▶ [Task statement]
Retype the whole listing verbatim and keep the pictures out of it.

▶ [Available data]
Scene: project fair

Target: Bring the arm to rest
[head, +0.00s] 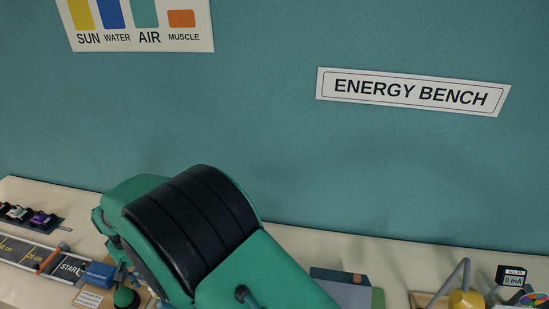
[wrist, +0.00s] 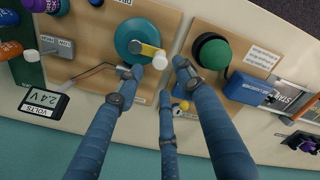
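In the wrist view my gripper (wrist: 158,76) has three blue jointed fingers spread apart, with clear gaps between the tips. Nothing is held between them. The fingers reach over the bench (wrist: 90,118) at the edge of two wooden boards. A teal wheel (wrist: 131,37) with a white and yellow handle lies just beyond the left fingertips. A small yellow and white thing (wrist: 184,105) shows between the lower and right fingers. In the head view my green and black arm covers the bench's middle, and my gripper's fingertips cannot be made out there.
A green and black dome (wrist: 212,52) and a blue box (wrist: 250,88) stand right of the fingers. The wall (head: 270,130) stands behind.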

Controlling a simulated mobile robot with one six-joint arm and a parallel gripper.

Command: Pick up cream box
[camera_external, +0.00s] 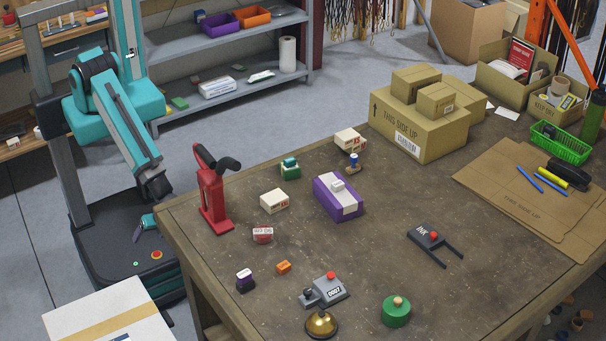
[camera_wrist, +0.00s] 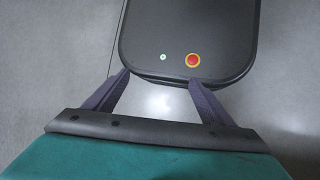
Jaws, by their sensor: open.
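A cream box (camera_external: 274,201) with red and dark marks lies on the workbench, right of the red stapler-like tool, in the external view. A second cream box (camera_external: 350,141) with similar marks lies farther back, near the cardboard cartons. My gripper (camera_wrist: 157,78) is open and empty in the wrist view, its two dark fingers spread apart over my own base. In the external view it hangs low left of the bench, well away from both boxes. Neither cream box shows in the wrist view.
On the workbench (camera_external: 390,205), a red upright tool (camera_external: 213,190) stands at the left edge. Near the front cream box are a green item (camera_external: 290,169), a purple-and-white box (camera_external: 338,198) and a small red box (camera_external: 263,235). Cartons (camera_external: 420,125) stand at the back.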

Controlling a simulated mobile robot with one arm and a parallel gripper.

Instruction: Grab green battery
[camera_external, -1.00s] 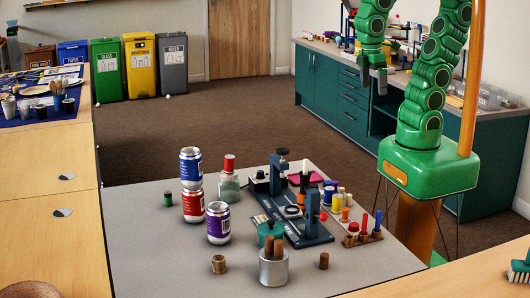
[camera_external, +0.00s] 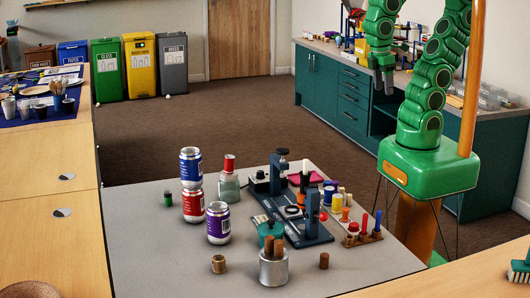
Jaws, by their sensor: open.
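A small green cylinder with a dark end, which looks like the green battery (camera_external: 168,199), stands on the grey table top (camera_external: 140,240) at its left side. It is just left of the stacked cans and nothing covers it. My gripper (camera_external: 384,86) hangs high at the upper right, pointing down, in front of the teal cabinets. It is open and empty, far from the battery.
A blue can (camera_external: 190,166) sits on a red can (camera_external: 193,205), with a purple can (camera_external: 218,223) in front. A blue-black device (camera_external: 305,225) fills the table's middle. The table's left part is mostly clear.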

▶ [Answer to the problem]
Scene: project fair

Target: Bring the arm to rest
[head, +0.00s] 
[wrist, +0.00s] 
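In the wrist view my gripper (wrist: 158,76) has three blue jointed fingers spread apart, with clear gaps between the tips. Nothing is held between them. The fingers reach over the bench (wrist: 90,118) at the edge of two wooden boards. A teal wheel (wrist: 131,37) with a white and yellow handle lies just beyond the left fingertips. A small yellow and white thing (wrist: 184,105) shows between the lower and right fingers. In the head view my green and black arm covers the bench's middle, and my gripper's fingertips cannot be made out there.
A green and black dome (wrist: 212,52) and a blue box (wrist: 250,88) stand right of the fingers. The wall (head: 270,130) stands behind.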

Controlling a simulated mobile robot with one six-joint arm and a parallel gripper.

Command: Pick up cream box
[camera_external, +0.00s] 
[camera_wrist, +0.00s] 
Jaws, by their sensor: open.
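A cream box (camera_external: 274,201) with red and dark marks lies on the workbench, right of the red stapler-like tool, in the external view. A second cream box (camera_external: 350,141) with similar marks lies farther back, near the cardboard cartons. My gripper (camera_wrist: 157,78) is open and empty in the wrist view, its two dark fingers spread apart over my own base. In the external view it hangs low left of the bench, well away from both boxes. Neither cream box shows in the wrist view.
On the workbench (camera_external: 390,205), a red upright tool (camera_external: 213,190) stands at the left edge. Near the front cream box are a green item (camera_external: 290,169), a purple-and-white box (camera_external: 338,198) and a small red box (camera_external: 263,235). Cartons (camera_external: 420,125) stand at the back.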

Controlling a simulated mobile robot with one arm and a parallel gripper.

Instruction: Grab green battery
[camera_external, -1.00s] 
[camera_external, +0.00s] 
Jaws, by their sensor: open.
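A small green cylinder with a dark end, which looks like the green battery (camera_external: 168,199), stands on the grey table top (camera_external: 140,240) at its left side. It is just left of the stacked cans and nothing covers it. My gripper (camera_external: 384,86) hangs high at the upper right, pointing down, in front of the teal cabinets. It is open and empty, far from the battery.
A blue can (camera_external: 190,166) sits on a red can (camera_external: 193,205), with a purple can (camera_external: 218,223) in front. A blue-black device (camera_external: 305,225) fills the table's middle. The table's left part is mostly clear.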

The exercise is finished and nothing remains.